Exercise requirements:
Look through the material below for "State". Copy every line that contains it.

Input:
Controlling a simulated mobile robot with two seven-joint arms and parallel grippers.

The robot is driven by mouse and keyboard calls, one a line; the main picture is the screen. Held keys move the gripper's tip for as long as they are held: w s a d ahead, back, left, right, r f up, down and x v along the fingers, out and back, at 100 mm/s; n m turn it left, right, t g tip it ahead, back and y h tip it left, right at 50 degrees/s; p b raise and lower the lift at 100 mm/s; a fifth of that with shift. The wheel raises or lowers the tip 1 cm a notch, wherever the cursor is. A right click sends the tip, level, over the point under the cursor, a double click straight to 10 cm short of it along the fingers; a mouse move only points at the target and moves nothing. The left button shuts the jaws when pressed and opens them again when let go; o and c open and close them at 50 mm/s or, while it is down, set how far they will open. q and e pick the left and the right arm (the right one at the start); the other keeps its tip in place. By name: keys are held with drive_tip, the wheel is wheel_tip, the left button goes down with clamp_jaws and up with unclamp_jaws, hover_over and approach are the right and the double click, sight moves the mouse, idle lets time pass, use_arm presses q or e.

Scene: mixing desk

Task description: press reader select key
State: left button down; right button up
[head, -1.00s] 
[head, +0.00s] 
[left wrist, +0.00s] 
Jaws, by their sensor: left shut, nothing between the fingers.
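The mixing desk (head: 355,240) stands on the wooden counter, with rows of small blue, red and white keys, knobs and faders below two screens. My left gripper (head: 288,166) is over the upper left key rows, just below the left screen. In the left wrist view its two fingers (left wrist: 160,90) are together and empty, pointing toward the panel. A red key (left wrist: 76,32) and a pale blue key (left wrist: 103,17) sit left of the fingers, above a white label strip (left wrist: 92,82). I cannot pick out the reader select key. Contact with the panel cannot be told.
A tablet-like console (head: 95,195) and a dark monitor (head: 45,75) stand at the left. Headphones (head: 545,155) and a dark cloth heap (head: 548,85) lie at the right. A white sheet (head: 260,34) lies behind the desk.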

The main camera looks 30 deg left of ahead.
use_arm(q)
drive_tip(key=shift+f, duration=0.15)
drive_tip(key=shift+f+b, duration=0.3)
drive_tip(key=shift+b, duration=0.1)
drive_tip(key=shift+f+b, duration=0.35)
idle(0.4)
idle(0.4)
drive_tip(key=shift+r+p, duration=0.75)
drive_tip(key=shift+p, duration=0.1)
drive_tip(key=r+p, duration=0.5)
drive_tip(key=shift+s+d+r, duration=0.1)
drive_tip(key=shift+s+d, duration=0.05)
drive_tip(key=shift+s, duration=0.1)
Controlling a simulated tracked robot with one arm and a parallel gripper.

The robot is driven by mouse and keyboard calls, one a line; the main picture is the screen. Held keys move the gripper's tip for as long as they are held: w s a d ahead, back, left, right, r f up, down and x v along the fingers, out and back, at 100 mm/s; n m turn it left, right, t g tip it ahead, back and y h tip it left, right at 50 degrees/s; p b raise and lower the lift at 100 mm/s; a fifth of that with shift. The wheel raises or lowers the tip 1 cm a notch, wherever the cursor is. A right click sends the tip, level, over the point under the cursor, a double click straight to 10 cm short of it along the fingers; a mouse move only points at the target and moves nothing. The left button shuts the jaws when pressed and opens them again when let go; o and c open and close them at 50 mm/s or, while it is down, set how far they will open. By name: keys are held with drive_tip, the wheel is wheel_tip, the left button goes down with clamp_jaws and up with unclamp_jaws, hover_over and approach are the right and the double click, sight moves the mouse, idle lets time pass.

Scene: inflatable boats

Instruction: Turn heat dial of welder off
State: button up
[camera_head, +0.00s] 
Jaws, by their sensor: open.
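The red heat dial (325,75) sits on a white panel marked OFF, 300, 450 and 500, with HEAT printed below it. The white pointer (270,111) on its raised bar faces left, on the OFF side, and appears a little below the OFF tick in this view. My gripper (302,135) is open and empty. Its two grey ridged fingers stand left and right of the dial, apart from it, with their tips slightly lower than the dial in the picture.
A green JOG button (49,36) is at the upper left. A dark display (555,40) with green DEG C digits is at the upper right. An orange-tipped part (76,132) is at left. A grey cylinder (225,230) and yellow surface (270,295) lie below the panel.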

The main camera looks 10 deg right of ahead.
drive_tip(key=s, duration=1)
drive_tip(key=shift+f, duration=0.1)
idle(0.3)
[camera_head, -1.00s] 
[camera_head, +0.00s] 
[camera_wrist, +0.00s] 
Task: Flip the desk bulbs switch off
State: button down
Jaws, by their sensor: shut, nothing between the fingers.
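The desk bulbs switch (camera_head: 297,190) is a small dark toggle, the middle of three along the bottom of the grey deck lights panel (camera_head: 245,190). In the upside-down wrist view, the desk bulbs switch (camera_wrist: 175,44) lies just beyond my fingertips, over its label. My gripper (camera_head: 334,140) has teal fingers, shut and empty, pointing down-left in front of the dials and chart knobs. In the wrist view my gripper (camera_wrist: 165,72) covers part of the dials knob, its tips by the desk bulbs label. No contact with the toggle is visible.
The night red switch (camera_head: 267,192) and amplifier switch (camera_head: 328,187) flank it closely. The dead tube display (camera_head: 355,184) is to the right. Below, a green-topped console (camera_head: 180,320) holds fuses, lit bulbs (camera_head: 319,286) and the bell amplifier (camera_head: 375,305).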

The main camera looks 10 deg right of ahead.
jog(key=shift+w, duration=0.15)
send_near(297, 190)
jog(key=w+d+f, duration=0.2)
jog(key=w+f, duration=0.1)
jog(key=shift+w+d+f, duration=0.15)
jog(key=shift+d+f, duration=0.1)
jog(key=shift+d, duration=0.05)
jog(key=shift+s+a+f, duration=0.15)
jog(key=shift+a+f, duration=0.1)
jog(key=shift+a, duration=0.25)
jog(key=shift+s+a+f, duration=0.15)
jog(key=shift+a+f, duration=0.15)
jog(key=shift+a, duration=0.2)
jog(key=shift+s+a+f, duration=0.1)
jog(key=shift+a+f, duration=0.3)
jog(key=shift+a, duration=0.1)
--
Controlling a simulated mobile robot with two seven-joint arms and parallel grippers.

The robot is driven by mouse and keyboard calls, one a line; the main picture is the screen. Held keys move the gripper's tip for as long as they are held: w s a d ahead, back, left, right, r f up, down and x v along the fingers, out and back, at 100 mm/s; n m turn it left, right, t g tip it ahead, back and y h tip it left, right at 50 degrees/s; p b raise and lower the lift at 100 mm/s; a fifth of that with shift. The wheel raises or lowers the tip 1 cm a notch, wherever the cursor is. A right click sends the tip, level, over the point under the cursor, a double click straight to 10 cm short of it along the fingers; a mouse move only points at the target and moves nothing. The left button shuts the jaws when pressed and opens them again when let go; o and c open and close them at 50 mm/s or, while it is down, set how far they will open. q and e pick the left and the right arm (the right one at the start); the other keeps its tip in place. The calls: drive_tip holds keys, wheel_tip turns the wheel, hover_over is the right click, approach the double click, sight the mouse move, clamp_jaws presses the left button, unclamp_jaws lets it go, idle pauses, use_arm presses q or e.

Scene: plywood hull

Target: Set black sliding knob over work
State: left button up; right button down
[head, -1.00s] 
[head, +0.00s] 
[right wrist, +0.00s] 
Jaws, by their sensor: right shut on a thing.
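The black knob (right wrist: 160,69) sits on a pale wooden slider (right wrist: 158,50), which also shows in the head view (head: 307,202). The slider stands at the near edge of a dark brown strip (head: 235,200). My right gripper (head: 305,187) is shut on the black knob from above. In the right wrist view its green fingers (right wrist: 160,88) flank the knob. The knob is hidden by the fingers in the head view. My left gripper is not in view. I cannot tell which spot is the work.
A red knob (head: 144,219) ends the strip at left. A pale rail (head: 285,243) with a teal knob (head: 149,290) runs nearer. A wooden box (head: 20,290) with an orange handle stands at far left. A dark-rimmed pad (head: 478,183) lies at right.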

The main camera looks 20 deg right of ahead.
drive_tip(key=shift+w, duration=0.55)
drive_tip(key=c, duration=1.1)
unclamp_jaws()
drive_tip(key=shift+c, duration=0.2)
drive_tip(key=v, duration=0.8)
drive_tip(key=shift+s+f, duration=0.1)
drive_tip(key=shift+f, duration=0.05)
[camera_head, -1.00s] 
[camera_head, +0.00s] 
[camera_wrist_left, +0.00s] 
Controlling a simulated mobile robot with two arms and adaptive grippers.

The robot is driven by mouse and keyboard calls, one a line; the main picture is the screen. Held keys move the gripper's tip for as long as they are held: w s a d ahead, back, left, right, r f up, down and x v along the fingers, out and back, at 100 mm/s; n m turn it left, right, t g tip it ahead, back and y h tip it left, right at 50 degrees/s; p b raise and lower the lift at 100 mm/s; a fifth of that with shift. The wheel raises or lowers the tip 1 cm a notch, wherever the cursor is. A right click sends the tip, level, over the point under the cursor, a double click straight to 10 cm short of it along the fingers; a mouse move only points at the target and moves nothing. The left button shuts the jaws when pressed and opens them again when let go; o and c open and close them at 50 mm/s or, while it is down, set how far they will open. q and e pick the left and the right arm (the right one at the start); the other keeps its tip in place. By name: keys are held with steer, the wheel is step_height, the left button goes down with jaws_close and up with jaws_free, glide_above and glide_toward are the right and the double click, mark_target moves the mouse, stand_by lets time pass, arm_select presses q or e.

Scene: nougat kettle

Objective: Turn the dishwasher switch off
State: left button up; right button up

Solution to this task:
State: left button down; right button up
State: button up
State: button down
State: left button up; right button down
State: left button up; right button up

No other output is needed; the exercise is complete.